You learn to work outside the boundaries of the traditional disciplines. There is no more exciting way to experience college or to enrich your own thinking. There is no more powerful way to develop a supple and expansive mind.
Being a Religion and Applied Ethics major, a Women and Gender Studies major, or an Interdisciplinary Arts and Performance major is not just a way to stretch beyond traditional intellectual boundaries, it is also a great way to train yourself for the world outside of college, for a career.
When people say, “What are you going to do with that degree,” you can say, “What can’t I do?” The whole world opens before you when you are a good critical thinker. Don’t be afraid to tell your parents you’re taking a class on the Multicultural Narratives, Feminist Manifestos, Nietzsche, or Shakespeare. Understanding how to think critically in those contexts will help you think critically no matter where you go.
In SHArCS, you get to learn with amazing, award-winning faculty. We have Emmy- and Grammy-award winning artists. We have award-winning researchers and teachers in ethnic studies, women and gender studies, literature, and history, just to name a few. What’s really remarkable is that, at New College, our students work directly with our faculty, through NCUIRE grants and in the classroom.
Most students don’t have this opportunity until graduate school. In SHArCS and in New College, our students do this work as undergrads.
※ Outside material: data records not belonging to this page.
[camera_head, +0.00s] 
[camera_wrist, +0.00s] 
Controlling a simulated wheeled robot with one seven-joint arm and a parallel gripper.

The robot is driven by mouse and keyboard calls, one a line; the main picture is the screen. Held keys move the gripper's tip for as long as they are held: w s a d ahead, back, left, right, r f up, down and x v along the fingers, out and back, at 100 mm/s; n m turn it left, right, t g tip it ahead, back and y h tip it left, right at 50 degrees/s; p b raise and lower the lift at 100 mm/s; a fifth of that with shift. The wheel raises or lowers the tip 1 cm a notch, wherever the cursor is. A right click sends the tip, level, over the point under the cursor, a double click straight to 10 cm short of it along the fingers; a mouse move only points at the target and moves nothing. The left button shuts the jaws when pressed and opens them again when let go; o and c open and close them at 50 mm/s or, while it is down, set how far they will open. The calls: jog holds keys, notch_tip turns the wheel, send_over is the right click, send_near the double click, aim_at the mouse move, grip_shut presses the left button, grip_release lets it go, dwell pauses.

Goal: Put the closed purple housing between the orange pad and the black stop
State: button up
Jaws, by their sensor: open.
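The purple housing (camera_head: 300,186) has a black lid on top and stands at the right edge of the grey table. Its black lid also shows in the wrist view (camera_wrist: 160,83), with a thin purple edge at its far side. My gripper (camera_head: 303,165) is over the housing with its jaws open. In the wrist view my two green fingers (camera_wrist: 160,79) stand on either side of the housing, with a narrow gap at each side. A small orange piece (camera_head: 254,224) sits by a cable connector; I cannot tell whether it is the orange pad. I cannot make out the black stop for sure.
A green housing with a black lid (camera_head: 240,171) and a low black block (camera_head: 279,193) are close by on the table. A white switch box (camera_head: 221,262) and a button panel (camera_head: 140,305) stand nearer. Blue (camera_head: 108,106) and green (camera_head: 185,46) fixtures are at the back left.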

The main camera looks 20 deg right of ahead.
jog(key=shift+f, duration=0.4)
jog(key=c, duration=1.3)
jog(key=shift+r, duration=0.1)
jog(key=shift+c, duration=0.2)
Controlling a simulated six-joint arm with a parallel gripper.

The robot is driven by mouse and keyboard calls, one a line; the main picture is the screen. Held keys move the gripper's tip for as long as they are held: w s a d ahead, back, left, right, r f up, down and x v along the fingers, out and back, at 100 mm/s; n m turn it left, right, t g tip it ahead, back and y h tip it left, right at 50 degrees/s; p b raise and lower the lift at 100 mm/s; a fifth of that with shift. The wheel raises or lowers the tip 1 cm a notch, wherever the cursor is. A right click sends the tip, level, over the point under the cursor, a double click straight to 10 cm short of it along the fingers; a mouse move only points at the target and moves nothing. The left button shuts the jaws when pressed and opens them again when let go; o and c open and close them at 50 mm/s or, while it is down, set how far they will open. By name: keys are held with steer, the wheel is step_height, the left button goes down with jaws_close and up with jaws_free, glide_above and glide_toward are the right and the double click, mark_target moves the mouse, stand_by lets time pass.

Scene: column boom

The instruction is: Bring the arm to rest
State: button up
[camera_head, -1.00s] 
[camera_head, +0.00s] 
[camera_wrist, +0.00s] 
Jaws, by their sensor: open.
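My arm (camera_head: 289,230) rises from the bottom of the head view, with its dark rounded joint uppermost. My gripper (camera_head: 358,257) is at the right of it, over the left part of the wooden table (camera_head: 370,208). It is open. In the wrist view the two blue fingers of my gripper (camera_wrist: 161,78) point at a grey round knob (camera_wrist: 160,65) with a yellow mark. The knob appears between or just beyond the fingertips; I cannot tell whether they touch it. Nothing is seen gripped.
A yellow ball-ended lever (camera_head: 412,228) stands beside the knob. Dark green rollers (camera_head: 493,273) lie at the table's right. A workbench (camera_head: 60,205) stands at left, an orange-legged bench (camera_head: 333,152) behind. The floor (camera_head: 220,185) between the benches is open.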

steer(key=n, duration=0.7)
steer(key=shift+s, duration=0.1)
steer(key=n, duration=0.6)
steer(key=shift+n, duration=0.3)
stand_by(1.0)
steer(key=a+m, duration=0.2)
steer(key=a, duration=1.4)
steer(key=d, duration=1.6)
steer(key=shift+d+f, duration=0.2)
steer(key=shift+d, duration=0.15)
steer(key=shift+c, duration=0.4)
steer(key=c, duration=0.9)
Our faculty engage in genuinely interdisciplinary research and teaching. They have sought and studied the oral histories of people living in communities subject to oppression—now and in the past; they have explored the ethics of reparations and the social and philosophical landscape of human suffering; they investigate environmental issues and bioethics; they read literature and visual texts, politics and social situations; they make sound art, visual art, performance art, and a whole range of digital arts. They work in our neighborhood and in communities across the world.
The subjects of their work are people, texts, histories, and some of the most complex questions humans face—about justice, beauty, meaning, life and death. If you’re interested in these questions, SHArCS has so much to offer you. This is learning that matters. Learn more about our faculty.
SHArCS offers a range of exciting, informative, and fun events to help you shape your intellectual experience. Imagine sitting down with New York Times bestseller Ishmael Beah for a personal conversation; having a chorale master class with the Pentatonix; or making a film with a professor and then screening it to a city-wide audience.
Our learning experiences extend beyond the classroom to the dorm room and everywhere in between. We will help you make connections, ask the big questions, and develop meaningful responses.